AIM
The output should consist solely of the line containing "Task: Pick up" and the lines that follow it through the end of the data below.

DATA SECTION
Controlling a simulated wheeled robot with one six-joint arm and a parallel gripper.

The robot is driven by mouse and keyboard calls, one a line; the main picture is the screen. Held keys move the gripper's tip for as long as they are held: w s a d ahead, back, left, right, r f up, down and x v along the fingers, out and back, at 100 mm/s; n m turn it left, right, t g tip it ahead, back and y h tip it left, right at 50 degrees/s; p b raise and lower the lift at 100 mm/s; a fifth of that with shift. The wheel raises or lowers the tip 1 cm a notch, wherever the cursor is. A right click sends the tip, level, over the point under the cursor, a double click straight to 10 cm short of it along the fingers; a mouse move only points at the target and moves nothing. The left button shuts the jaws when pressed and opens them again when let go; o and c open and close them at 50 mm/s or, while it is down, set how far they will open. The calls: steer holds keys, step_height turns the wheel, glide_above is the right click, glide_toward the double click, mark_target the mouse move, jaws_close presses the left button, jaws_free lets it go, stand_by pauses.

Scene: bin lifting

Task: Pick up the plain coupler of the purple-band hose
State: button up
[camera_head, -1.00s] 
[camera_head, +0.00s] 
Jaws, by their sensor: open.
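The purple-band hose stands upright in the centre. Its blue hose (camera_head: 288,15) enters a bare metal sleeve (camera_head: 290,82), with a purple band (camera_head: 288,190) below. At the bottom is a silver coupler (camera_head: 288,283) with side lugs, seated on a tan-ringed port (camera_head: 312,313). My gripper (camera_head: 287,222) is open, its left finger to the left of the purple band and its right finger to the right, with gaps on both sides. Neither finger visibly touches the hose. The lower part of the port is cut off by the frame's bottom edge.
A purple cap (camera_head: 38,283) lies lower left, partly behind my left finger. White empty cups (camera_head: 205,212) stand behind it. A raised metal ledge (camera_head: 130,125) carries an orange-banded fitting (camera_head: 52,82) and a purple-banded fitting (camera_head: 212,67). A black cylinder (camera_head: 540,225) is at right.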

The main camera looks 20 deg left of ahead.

SOLVED PROBLEM
Task: Pick up the plain coupler of the purple-band hose
State: button up
[camera_head, -1.00s] 
[camera_head, +0.00s] 
Jaws, by their sensor: open.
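The purple-band hose stands upright in the centre. Its blue hose (camera_head: 288,15) enters a bare metal sleeve (camera_head: 290,82), with a purple band (camera_head: 288,190) below. At the bottom is a silver coupler (camera_head: 288,283) with side lugs, seated on a tan-ringed port (camera_head: 312,313). My gripper (camera_head: 287,222) is open, its left finger to the left of the purple band and its right finger to the right, with gaps on both sides. Neither finger visibly touches the hose. The lower part of the port is cut off by the frame's bottom edge.
A purple cap (camera_head: 38,283) lies lower left, partly behind my left finger. White empty cups (camera_head: 205,212) stand behind it. A raised metal ledge (camera_head: 130,125) carries an orange-banded fitting (camera_head: 52,82) and a purple-banded fitting (camera_head: 212,67). A black cylinder (camera_head: 540,225) is at right.

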The main camera looks 20 deg left of ahead.

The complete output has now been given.